Also, and I’m guilty of this, as well, we often say the U.S. when what is really meant is the U.S. as representative of the “West,” in general, i.e. NATO. As the supply of oil continues to dwindle and demand increases, the stakes become precipitously higher, and as the stakes get higher and higher, the responses to threats, perceived or otherwise, escalate in direct proportion. I am convinced that Nukes will eventually be used by this quickly coalescing, loosely constructed gang of Plutocratic Oligarchs to secure the last vestiges of the “spice.” It is that valuable in every way……and that value includes more than just dollars.
We are quickly approaching that time, when quite literally, to take a line from the movie Dune, he who controls the spice, controls the world. Whatever it will take to gain control, and keep it, will be utilized, and Nukes are part of that equation.
The End Game is fast approaching. The days of proxy battles and wars are now a thing of the past. The Emperor is practically naked, and there’s almost nothing left to hide. People herald that as a positive thing, but a naked Emperor can be very dangerous, indeed, for now, in all its glory, the Emperor can finally be blunt about its true intentions, and blunt can, and will be, horribly ugly.
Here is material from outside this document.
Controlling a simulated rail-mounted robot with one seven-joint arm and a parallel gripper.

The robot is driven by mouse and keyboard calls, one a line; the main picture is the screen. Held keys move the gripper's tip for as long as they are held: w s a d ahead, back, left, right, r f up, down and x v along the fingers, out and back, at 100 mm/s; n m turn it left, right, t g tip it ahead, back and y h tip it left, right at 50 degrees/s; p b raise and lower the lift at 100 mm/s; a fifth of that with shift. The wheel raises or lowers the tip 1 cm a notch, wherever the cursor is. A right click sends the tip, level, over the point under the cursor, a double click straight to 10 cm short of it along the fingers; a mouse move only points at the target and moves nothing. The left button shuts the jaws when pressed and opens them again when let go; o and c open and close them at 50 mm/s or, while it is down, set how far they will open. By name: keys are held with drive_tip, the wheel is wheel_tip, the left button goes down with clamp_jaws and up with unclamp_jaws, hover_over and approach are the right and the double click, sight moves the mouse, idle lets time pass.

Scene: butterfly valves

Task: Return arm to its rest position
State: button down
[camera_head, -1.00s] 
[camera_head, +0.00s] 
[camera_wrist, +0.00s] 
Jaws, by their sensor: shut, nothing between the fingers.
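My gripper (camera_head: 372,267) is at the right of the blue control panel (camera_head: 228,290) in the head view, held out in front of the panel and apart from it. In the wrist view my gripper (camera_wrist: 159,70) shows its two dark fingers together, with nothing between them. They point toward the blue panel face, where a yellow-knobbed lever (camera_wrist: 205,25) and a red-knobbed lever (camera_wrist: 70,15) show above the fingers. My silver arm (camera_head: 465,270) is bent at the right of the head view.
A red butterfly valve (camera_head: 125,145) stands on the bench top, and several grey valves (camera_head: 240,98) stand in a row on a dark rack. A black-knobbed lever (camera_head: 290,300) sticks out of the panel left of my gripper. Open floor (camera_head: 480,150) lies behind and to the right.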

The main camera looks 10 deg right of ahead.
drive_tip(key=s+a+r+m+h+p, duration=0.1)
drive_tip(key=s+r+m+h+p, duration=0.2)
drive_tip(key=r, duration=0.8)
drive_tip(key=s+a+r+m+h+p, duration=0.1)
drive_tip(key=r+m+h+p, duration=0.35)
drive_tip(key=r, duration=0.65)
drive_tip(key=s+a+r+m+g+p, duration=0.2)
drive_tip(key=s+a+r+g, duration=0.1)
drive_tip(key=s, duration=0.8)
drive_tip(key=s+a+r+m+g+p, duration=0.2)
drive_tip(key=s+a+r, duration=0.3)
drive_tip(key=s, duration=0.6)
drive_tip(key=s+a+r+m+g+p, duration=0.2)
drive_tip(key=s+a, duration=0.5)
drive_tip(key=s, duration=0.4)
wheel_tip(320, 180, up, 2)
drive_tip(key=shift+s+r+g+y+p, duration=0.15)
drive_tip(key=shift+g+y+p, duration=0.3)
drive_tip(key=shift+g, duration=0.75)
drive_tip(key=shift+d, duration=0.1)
Posted by: Morocco Bama | Feb 17 2011 12:28 utc | 9

The US is the current centre of the European/Creole Empire, founded in the fifteenth century, and based upon the looting of the “New World.”
This centre has been around: first Spain, then Holland, France and finally Britain dominated the world through its exploitation of American resources. Since the last quarter of the nineteenth century London’s power has shifted to the US. Since 1945 the US has unquestionably been the centre of the Empire.
There was never a struggle: the capitalist class was very relieved to be able to shift its protection to the US. Britain had been behaving irrationally in many respects. The transfer was effortless and unopposed. The US Empire is not new it just has a new address, and a more modern, cruder?, more efficient?, style of rule.
In the middle east Britain’s washing its hands of Palestine, and surrender of the Palestinians to zionism’s mercy, was a significant indication of what was happening. By the time of the Suez crisis it was all over, even though there were many reactionaries in Britain who refused to believe it. As we see, in the US, it is liberals who have been unable to wrap their heads around the reality that their country is now so clearly the state engine driving the empire that denial can no longer co-exist with sanity.
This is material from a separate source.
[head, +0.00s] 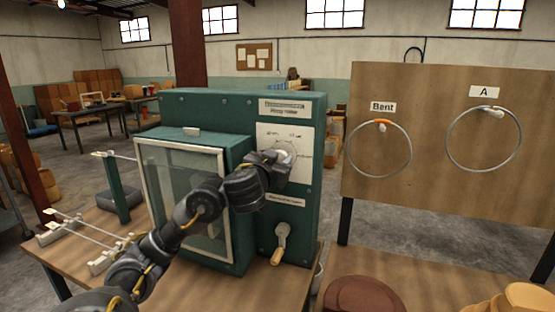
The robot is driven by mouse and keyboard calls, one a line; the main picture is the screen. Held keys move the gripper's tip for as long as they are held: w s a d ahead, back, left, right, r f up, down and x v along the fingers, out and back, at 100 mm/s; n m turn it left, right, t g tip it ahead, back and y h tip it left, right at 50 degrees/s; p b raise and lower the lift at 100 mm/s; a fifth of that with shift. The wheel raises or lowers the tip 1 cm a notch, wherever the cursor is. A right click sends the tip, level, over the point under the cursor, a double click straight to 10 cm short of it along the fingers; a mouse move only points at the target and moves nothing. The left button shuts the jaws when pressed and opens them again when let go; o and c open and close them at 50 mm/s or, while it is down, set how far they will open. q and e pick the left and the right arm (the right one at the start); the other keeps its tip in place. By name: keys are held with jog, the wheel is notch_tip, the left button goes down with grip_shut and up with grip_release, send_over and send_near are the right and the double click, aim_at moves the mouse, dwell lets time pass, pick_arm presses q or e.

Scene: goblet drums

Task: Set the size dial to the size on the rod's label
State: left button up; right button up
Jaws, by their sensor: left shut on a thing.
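A green machine (228,108) stands on the wooden table, with a pale dial plate (302,138) on the upper right of its front. The size dial (287,149) sits on this plate, mostly hidden behind my left gripper (281,164). The left gripper is shut on the dial. The dial's pointer and the marks around it are too small or covered to read. A thin rod (125,157) with a pale end reaches from a green post toward the machine's left side. No size on a rod label can be read. My right gripper is not in view.
A crank with a wooden handle (281,243) hangs below the dial. A glass-fronted door (158,172) covers the machine's left part. More rods lie on low stands (104,262) at the left. A board (420,90) with rings marked "Bent" and "A" stands at right.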

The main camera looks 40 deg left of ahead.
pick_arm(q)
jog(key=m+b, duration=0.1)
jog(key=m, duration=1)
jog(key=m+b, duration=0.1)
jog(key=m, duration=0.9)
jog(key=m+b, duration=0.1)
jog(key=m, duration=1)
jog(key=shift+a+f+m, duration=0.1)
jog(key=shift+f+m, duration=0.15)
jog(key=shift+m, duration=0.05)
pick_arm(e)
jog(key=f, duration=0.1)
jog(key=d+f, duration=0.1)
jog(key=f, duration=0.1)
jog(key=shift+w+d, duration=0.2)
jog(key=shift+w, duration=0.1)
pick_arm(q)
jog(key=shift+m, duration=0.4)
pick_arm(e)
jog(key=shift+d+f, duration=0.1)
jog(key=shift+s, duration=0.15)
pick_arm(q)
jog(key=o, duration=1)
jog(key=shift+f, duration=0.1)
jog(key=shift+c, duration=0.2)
Posted by: bevin | Feb 17 2011 15:50 utc | 10

I should clarify that, when I say the Empire is “based upon the looting of the New World”, I mean only, to put it very crudely, that the New World provided the capital or stake money for the Empire to conquer Asia and Africa too. For example Andean silver via Manila to China.

Posted by: bevin | Feb 17 2011 15:56 utc | 11

as noam chomsky led off the talk on modern imperialism that r’giap linked to the other day, the united states stands alone as the only nation “that was founded as an empire explicitly”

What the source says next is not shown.